The 9th U.S. Circuit Court of Appeals declined to overturn a lower court ruling that found a dredge miner who operated on the South Fork of the Clearwater River without EPA permits to be in violation of the Clean Water Act.
Shannon Poe, of California, was fined $150,000 after being sued by the Idaho Conservation League in 2018. The group said Poe operated his floating suction dredge mine on the South Fork in 2014, 2015 and 2018, without obtaining a National Pollution Discharge Elimination System Permit. The district court agreed and levied the fine.
In his appeal, Poe argued his operation of a suction dredge mine did not add pollution to the river and, because of that, he did not need a National Pollution Discharge Elimination System Permit. To further his argument, he cited two Supreme Court cases in which the justices said the simple transfer of polluted water within the same water body does not constitute adding a new pollutant and thus does not violate the Clean Water Act. In one case, the Supreme Court likened it to dipping a ladle into the water, lifting it up and then pouring the water back in.
But Ninth Circuit justices rejected Poe’s argument and said the cases he cited covered activity much different than suction dredge mining.
“Poe excavated rocks, gravel, sand, sediment, and silt from the riverbed,” the three-judge panel wrote in a ruling issued Monday. “Poe punched holes in the riverbed by excavating through layers of riverbed down to the bedrock. Poe then processed the materials by running them through the sluice on his dredge, and then discarded the waste material into the water. This added a plume of turbid wastewater to the South Fork. These materials were not already suspended in the water; they were previously deposited in the riverbed. Poe’s dredging was therefore not a simple water transfer.”
Even if the court determined his dredge was adding pollution to the river, Poe said it should be covered by a permit from the Army Corps of Engineers and not from the Environmental Protection Agency. He cited rules giving the corps jurisdiction over “dredged material.” But the Ninth Circuit panel deferred to the EPA and the Corps, which have long agreed that running dredged material through the sluice box changes its nature and that processing makes it a pollution covered by the EPA.

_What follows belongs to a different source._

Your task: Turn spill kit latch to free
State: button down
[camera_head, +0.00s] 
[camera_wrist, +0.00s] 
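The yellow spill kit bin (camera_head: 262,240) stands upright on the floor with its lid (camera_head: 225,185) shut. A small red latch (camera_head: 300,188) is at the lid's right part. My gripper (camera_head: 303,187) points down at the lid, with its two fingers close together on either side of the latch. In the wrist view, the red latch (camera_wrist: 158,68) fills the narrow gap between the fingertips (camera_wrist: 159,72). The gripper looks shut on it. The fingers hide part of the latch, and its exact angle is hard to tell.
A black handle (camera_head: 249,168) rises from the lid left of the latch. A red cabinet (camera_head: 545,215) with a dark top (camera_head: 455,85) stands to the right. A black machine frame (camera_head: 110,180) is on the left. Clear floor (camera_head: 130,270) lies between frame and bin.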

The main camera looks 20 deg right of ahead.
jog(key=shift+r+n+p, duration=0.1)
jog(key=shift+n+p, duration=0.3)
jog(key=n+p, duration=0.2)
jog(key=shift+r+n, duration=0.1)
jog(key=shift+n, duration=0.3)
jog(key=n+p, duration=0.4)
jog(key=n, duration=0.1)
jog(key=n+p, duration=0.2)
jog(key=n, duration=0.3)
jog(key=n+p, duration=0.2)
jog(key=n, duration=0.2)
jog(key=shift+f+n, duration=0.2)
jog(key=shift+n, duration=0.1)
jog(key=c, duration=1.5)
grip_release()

Suction dredge miners, many of them hobbyists, once needed nothing more than an over-the-counter permit from the Idaho Department of Water Resources to operate in the South Fork and many other river stretches in the state. But that changed following a 2012 ruling from the Ninth Circuit that said the U.S. Forest Service is required to consult with the federal fisheries agencies before allowing miners to operate the devices in streams where threatened or endangered fish are present. The ruling shut down the activity for a time on the South Fork of the Clearwater River that is home to threatened fish like wild steelhead and bull trout.
But the miners were later able to get back on the water by obtaining a general National Pollution Discharge Elimination Permit from the Environmental Protection Agency. Poe and other miners refused to get the permits on principle.